In the past several years, the refugee consultation process
has devolved into a single meeting between the Executive Branch
and the House and Senate Judiciary Committees near the end of
the fiscal year–the very type of process which the 1980 Act
expressly rejected. As an example, the refugee consultation for
fiscal year 1996 occurred in the middle of September 1995–two
weeks prior to the beginning of fiscal year 1996. The failure
of the Administration to consult with Congress on the number
and allocation of refugee admissions until just prior to the
beginning of the fiscal year meant that the series of
discussions between the President and Congress called for in
section 207(d)(1) of the INA did not take place. [This is exactly what is happening right now!—ed]

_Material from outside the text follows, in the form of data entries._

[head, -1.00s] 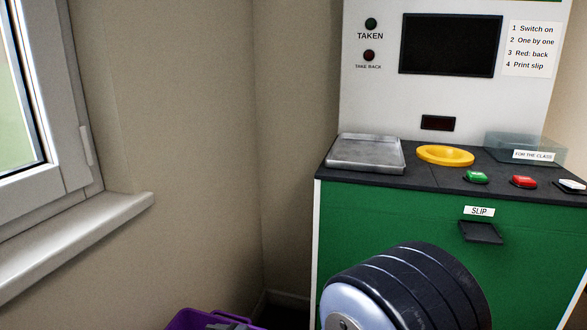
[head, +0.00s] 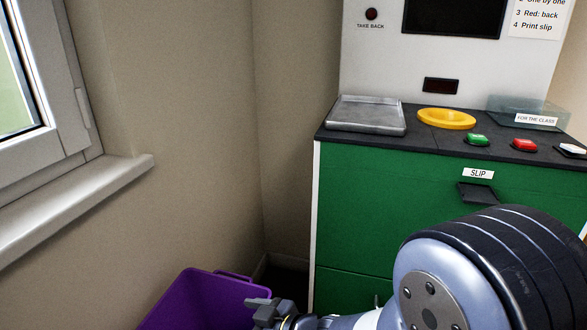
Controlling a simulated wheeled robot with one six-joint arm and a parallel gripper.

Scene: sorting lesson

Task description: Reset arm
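My arm shows at the bottom right of the head view, with a large dark-banded joint in front of the green cabinet. My gripper (head: 263,311) is a small grey shape at the bottom edge, over the right side of the purple bin (head: 190,300). Its fingers are small and partly cut off by the frame, so I cannot tell whether it is open or shut. I see nothing held in it.
A green machine (head: 380,215) stands at the right. Its dark top carries a metal tray (head: 366,115), a yellow ring (head: 446,119), a green button (head: 478,139), a red button (head: 524,145) and a clear box (head: 527,113). A window sill (head: 80,210) juts out at left.

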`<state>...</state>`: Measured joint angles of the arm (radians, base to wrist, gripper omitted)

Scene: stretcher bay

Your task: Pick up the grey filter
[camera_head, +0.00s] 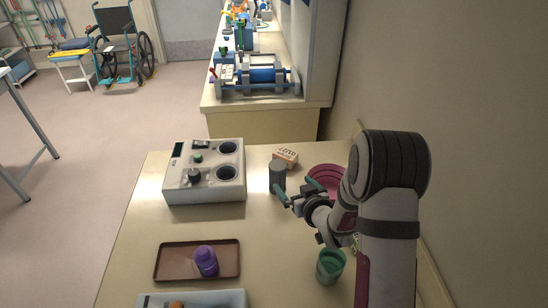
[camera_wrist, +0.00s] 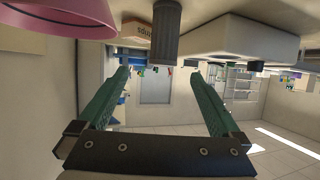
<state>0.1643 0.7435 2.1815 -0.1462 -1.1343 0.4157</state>
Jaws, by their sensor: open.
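The grey filter (camera_head: 277,176) looks to be the dark grey cylinder standing upright on the table, between the white machine and the pink bowl. In the wrist view, where the scene appears upside down, the grey filter (camera_wrist: 166,32) is beyond the fingertips, roughly centred across the gap. My gripper (camera_head: 281,200) has its green fingers spread, with nothing between them, close to the filter on its near side in the head view. The wrist view shows my gripper (camera_wrist: 159,74) wide open. I cannot tell whether a finger touches the filter.
A small labelled box (camera_head: 286,155) stands just behind the filter. The pink bowl (camera_head: 325,178) is to its right, partly behind my arm. The white machine (camera_head: 204,172) is to its left. A green cup (camera_head: 330,265) and a brown tray (camera_head: 170,262) with a purple bottle (camera_head: 206,261) are nearer.

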The current process of determining refugee admissions does
not provide Congress with a meaningful role in this process, as
intended in the Refugee Act of 1980. The number of refugee
admissions for a particular fiscal year should not be set
unilaterally by the President. As former Chairwoman Holtzman
stated: “* * * there is no substitute for public scrutiny,
public disclosure, public debate on an issue of such importance
as the admission of refugees to the United States.” 57
The only way to have an adequate public debate on the issue of
refugees is to give Congress a more meaningful role in
determining number and allocation of refugee admissions.
\57\ 125 Cong. Rec. H37203 (daily ed. Dec. 20, 1979).
So in conclusion, as the Refugee Act of 1980 intended, Congress is required to have a “meaningful” role in establishing refugee policy for the coming year and that includes a PUBLIC hearing!
It appears the last time either Judiciary Committee held required hearings on the annual refugee consultation was in 1999 (here). If anyone can find a more recent hearing record, please send it. Why haven’t they been doing their jobs?
It seems that, just like everything else these days, this Republican Congress isn’t standing up for itself or for the American people! Just a bunch of chickens!